» YOUR INSTRUCTIONS: How many lines hold the string "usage"? Reply with the number alone.

» ENTRIES SHOWN:

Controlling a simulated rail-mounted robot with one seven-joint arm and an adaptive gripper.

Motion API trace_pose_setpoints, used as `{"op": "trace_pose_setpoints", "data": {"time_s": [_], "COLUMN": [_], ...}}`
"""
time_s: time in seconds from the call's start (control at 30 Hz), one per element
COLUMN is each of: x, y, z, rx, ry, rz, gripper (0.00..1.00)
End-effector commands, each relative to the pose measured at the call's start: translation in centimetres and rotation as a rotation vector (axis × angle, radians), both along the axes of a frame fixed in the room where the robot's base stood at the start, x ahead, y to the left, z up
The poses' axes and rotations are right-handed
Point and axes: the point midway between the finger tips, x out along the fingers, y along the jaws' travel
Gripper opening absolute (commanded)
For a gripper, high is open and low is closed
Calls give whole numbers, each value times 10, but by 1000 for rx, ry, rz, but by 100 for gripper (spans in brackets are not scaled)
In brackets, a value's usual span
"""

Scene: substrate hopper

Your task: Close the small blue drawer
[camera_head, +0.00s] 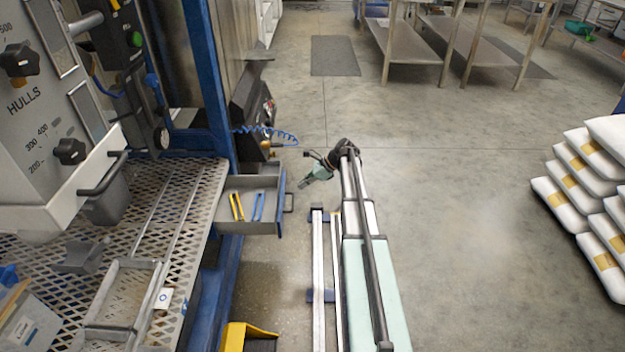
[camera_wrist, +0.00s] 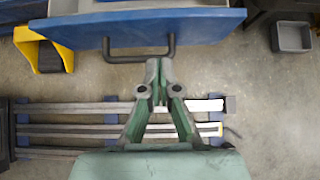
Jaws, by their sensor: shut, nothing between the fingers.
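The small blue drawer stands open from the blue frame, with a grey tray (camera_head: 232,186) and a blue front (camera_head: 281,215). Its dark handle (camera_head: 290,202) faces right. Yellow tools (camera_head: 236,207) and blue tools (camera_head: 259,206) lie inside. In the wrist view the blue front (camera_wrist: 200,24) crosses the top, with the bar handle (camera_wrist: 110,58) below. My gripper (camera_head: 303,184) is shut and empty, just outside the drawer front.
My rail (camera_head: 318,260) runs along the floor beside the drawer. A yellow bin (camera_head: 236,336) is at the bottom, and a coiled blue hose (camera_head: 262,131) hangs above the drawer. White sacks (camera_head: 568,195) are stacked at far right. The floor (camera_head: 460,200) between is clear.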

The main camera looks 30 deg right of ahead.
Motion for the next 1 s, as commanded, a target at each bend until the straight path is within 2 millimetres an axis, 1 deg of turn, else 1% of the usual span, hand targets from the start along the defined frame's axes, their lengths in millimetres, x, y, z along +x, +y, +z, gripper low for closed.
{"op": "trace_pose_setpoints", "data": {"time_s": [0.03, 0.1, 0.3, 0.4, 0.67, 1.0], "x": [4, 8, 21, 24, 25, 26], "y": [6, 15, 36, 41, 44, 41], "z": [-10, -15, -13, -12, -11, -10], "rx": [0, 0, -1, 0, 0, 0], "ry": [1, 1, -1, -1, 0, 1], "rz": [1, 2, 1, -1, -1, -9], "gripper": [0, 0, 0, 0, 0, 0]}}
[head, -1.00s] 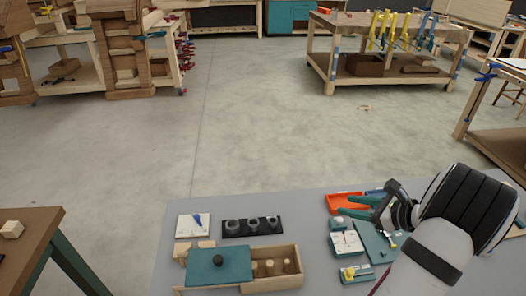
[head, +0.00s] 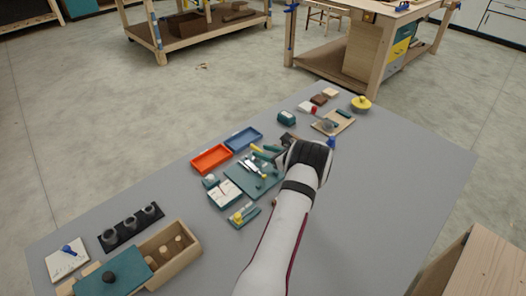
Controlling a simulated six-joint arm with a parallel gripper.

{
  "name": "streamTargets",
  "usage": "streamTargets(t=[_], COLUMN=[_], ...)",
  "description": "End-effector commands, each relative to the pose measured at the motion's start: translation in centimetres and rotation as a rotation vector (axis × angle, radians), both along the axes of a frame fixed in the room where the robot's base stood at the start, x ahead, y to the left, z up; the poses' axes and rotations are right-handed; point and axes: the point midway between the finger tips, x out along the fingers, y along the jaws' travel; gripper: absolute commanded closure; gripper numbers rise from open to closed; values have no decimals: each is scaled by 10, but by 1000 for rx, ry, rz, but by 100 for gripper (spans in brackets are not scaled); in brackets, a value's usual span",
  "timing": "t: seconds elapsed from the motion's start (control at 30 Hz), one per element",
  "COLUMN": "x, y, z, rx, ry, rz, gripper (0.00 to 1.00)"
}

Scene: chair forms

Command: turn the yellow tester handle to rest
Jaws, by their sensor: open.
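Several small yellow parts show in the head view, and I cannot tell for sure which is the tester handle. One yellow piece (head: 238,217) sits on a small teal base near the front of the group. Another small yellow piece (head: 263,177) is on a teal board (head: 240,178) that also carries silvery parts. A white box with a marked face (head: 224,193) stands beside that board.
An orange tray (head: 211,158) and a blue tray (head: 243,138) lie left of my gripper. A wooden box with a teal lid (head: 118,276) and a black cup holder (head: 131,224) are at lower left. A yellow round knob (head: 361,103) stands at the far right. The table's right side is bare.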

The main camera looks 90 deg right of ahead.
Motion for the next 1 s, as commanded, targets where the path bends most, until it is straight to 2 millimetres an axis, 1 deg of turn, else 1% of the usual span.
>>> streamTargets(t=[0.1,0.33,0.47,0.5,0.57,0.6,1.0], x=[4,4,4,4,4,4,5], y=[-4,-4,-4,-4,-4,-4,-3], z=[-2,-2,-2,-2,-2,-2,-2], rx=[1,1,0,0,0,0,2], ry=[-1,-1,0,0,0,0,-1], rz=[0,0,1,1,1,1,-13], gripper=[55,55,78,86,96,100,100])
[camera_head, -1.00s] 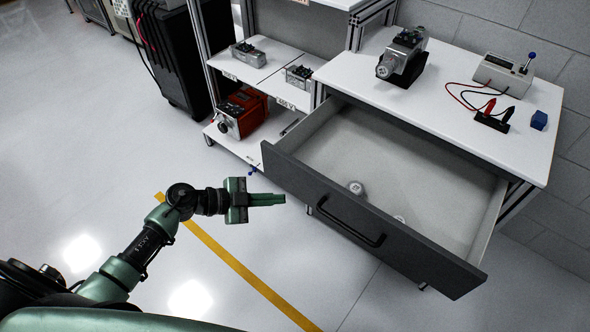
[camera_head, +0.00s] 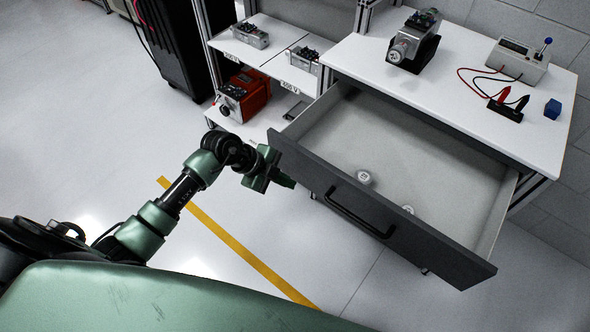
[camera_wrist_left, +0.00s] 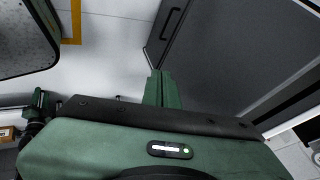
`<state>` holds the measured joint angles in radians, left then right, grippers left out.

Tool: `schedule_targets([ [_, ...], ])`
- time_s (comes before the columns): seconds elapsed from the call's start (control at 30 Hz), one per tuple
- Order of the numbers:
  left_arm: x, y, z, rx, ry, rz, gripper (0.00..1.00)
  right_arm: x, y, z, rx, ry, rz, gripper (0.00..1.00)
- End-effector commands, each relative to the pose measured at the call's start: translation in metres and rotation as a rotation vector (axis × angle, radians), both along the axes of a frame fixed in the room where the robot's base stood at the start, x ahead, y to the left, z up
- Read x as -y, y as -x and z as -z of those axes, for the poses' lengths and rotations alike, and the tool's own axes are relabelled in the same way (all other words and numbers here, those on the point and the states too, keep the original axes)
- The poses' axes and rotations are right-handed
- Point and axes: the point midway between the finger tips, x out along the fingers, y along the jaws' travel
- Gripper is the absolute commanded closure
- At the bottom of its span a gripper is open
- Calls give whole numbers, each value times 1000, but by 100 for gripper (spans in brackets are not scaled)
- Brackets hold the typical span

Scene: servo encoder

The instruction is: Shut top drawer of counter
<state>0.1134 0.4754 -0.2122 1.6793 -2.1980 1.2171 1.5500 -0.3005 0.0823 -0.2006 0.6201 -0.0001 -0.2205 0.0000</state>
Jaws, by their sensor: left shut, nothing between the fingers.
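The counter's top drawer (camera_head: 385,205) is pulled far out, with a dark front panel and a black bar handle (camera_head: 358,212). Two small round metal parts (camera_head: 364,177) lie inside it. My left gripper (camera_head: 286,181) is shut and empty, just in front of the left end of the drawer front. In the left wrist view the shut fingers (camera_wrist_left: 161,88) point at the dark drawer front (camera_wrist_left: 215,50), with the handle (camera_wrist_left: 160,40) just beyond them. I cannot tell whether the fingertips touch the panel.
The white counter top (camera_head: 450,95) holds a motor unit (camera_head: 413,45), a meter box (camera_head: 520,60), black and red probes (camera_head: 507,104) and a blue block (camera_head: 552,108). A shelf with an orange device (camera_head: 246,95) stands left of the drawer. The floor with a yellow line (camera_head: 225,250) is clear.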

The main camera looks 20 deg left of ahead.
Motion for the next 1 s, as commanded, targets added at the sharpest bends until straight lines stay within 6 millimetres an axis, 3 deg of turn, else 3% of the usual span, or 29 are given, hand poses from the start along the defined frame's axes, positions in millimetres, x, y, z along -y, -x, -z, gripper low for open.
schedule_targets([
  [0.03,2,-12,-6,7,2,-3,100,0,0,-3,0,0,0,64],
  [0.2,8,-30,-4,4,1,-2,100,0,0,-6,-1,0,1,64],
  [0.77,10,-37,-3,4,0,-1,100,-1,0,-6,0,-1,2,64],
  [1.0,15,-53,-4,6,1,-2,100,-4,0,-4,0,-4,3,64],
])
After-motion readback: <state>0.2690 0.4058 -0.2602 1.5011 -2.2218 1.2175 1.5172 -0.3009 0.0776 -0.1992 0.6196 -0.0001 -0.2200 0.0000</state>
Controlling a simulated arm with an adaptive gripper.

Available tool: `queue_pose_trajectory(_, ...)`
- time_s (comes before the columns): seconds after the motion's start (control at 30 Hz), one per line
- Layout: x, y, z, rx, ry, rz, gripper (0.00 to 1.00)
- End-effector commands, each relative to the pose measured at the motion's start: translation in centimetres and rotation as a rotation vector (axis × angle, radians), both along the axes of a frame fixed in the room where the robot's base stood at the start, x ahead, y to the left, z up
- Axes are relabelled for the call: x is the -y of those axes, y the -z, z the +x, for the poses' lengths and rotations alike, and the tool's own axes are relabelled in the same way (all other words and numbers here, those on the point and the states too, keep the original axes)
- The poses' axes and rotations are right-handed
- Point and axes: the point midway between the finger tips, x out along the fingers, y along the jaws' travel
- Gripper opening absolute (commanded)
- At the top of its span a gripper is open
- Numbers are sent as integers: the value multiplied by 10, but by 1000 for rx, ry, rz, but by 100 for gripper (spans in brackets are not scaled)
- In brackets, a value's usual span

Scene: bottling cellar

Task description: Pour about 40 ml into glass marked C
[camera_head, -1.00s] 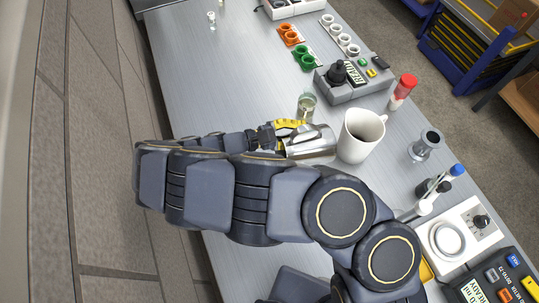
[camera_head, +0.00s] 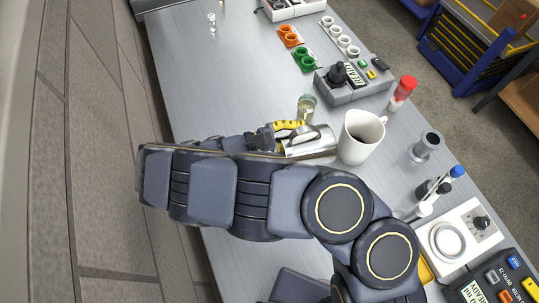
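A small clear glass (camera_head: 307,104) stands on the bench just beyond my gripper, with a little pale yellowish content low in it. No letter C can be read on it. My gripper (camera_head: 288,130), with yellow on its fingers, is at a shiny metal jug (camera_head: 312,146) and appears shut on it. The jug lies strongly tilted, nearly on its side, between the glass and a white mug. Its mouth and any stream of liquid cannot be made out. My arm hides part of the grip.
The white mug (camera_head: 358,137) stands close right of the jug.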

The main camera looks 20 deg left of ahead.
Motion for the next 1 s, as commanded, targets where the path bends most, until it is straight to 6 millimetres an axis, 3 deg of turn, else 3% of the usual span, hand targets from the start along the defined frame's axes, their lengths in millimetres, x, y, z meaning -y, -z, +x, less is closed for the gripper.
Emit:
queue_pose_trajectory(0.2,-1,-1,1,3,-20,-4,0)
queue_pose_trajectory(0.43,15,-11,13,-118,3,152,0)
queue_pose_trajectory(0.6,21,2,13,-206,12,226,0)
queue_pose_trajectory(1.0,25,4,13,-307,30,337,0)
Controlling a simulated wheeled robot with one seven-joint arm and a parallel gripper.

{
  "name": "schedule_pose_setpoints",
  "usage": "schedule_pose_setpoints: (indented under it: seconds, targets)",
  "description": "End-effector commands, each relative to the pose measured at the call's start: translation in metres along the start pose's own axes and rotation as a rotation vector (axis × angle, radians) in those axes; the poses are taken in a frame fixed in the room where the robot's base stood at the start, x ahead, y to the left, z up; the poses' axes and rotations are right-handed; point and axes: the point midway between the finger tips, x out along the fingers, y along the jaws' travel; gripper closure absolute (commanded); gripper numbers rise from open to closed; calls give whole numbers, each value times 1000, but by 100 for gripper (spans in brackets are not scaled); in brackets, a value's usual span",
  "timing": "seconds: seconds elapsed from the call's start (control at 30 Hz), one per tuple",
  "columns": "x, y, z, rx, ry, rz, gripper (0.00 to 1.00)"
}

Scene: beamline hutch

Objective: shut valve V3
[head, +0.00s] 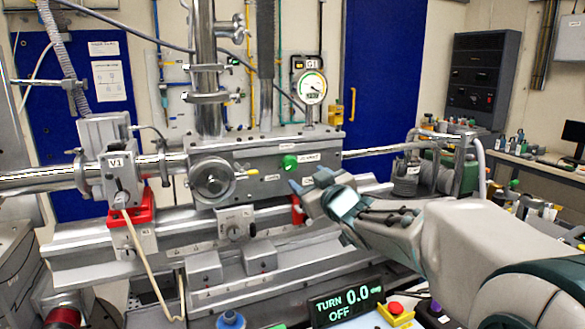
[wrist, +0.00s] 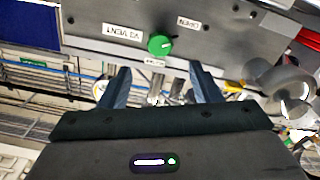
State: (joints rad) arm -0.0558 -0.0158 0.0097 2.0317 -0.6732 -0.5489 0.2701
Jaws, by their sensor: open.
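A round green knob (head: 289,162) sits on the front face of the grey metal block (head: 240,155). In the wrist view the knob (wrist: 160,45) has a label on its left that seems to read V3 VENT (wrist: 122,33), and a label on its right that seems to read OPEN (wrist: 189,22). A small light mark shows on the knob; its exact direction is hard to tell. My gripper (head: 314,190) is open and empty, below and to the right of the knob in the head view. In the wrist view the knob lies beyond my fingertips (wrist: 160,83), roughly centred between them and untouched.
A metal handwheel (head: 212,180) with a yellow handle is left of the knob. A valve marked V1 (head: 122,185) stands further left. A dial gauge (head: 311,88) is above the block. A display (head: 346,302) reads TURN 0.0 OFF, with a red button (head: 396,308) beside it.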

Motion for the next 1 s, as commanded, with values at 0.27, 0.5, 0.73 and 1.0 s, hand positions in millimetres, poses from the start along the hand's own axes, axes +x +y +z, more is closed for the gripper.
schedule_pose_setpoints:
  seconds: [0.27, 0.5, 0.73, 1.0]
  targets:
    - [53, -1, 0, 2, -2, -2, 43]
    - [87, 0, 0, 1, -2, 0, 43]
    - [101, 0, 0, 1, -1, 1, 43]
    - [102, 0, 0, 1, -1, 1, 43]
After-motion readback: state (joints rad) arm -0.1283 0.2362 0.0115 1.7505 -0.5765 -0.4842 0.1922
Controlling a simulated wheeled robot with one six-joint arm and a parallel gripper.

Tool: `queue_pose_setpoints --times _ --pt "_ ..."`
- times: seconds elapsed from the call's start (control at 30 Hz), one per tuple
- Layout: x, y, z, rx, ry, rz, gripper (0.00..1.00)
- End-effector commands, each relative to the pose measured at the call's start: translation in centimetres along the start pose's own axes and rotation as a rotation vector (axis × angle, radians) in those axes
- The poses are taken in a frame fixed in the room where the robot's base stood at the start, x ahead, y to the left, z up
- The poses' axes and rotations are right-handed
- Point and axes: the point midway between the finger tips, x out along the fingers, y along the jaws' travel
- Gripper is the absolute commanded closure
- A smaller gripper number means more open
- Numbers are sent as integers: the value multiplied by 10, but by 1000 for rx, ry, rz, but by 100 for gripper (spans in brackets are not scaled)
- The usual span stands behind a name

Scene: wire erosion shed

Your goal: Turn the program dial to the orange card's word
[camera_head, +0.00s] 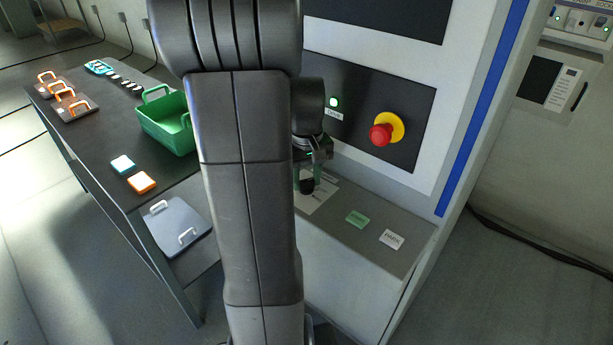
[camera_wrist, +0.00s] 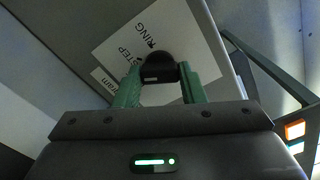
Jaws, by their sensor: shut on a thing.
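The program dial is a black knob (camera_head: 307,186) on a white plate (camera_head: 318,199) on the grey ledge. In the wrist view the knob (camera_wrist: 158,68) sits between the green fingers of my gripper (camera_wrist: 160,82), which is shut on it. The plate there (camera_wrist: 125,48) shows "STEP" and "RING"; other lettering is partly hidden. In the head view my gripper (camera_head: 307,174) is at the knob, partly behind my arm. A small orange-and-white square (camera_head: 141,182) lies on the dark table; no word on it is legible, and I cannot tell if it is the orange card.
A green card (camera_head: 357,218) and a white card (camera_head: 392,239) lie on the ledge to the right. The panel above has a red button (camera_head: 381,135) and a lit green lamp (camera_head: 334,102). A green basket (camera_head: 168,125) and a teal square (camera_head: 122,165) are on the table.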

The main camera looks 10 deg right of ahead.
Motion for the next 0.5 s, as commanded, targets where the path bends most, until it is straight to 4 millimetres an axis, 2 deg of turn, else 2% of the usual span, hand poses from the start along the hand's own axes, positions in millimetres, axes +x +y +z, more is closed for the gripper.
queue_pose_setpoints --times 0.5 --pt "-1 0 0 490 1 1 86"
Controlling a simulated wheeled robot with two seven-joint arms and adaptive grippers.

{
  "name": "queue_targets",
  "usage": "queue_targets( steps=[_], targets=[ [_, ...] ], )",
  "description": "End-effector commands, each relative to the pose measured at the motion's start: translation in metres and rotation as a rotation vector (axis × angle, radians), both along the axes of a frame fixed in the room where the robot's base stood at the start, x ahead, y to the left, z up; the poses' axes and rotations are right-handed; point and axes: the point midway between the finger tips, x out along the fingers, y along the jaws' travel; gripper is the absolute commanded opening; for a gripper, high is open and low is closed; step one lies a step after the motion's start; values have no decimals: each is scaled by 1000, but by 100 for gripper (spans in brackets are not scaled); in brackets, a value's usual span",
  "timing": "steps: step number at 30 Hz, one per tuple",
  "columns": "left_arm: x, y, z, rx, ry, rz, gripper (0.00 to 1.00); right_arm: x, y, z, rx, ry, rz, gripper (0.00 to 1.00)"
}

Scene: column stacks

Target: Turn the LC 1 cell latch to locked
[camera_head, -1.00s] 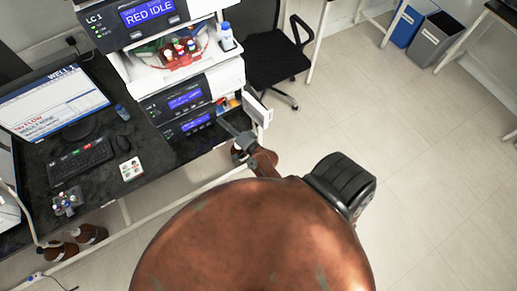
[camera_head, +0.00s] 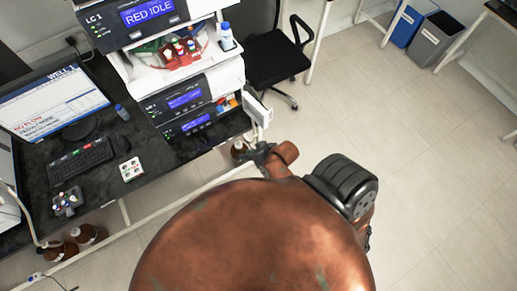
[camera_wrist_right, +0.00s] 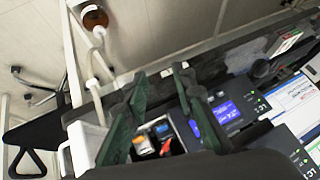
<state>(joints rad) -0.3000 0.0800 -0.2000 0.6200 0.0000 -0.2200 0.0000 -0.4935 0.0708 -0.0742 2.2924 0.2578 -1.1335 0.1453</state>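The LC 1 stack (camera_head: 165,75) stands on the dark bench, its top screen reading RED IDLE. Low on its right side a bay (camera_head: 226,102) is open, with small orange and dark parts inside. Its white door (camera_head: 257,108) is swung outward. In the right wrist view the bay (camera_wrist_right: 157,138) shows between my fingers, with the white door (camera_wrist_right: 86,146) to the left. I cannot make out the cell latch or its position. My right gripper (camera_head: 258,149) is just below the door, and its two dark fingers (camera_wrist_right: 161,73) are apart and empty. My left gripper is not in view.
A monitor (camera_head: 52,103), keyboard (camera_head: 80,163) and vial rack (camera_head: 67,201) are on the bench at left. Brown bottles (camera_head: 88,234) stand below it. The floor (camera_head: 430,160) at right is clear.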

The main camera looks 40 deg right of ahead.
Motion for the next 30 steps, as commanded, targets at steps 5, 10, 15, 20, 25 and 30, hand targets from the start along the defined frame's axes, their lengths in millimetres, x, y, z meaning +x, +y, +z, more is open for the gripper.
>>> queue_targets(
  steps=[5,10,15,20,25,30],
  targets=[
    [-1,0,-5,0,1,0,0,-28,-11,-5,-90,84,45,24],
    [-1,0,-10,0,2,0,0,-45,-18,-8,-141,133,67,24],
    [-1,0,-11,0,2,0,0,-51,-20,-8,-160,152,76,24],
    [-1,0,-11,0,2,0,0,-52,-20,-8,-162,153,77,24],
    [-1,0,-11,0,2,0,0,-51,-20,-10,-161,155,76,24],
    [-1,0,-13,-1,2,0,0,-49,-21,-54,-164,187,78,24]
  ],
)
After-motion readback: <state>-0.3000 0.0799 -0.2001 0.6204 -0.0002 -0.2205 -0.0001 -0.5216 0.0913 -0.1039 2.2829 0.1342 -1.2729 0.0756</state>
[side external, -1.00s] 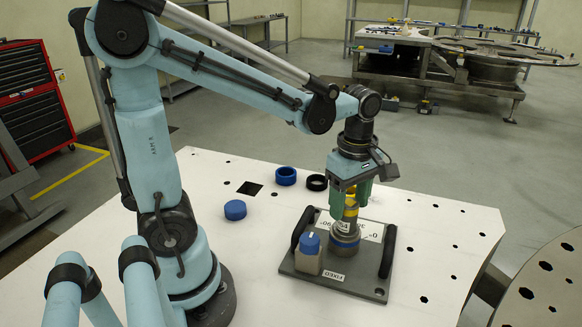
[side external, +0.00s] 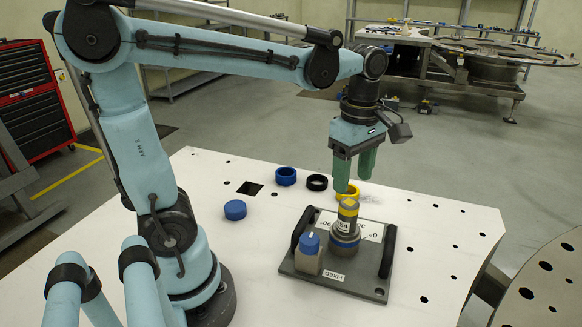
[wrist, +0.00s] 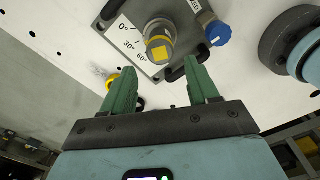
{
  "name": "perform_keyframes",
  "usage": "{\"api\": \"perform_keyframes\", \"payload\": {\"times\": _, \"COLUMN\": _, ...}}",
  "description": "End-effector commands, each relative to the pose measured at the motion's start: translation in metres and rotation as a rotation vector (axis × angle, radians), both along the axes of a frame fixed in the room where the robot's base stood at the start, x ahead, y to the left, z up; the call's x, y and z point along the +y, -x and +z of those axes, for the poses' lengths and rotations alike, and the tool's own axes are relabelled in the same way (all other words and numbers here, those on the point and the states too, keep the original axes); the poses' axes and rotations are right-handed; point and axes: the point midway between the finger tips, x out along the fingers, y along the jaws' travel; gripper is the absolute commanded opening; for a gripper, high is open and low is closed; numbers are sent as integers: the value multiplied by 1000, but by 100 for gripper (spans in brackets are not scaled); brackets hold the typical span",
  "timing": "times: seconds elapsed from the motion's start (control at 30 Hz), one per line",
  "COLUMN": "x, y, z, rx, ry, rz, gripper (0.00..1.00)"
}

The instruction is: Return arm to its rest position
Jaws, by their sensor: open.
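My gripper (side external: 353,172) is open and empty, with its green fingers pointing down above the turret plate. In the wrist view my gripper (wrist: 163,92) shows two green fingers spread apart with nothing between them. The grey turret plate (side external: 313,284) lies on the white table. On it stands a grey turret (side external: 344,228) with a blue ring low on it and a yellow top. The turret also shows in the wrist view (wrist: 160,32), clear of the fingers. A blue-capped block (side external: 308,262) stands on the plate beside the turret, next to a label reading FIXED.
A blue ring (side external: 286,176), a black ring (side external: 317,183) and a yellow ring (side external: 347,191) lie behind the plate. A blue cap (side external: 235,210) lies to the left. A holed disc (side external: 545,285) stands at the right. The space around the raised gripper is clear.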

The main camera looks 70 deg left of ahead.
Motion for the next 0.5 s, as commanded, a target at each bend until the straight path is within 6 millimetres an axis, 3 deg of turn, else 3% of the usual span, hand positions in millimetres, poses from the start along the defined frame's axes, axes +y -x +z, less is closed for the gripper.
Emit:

» FULL RESPONSE: 4